### Short problem
Give the number of lines in the data that hold the word "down", and nothing else.

### Dataset extract
— start —
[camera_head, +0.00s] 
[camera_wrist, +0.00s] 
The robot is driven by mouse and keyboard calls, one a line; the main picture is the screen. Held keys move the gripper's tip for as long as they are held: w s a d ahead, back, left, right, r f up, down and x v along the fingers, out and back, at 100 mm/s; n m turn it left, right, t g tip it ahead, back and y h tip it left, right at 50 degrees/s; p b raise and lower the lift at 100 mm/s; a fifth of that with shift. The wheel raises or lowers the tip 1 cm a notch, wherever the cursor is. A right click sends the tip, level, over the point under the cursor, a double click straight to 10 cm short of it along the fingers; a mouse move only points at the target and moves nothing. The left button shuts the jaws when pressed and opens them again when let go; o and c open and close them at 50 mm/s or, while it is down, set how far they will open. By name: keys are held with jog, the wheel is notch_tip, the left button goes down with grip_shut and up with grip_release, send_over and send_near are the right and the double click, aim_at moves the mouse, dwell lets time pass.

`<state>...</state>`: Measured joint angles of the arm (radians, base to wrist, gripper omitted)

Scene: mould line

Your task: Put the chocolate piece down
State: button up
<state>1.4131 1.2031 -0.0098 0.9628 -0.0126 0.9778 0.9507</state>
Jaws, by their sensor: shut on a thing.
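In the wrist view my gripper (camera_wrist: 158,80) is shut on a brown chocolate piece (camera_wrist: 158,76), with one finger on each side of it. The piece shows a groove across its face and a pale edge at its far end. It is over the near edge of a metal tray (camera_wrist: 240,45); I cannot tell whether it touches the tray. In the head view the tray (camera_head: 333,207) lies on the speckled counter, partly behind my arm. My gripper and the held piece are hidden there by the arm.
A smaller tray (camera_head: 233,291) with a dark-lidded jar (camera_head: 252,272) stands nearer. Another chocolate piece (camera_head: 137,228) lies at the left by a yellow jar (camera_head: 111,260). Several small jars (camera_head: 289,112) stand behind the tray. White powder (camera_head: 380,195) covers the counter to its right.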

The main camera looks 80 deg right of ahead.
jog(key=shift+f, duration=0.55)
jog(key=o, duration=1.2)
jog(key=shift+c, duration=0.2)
— end —
### Output for this task
2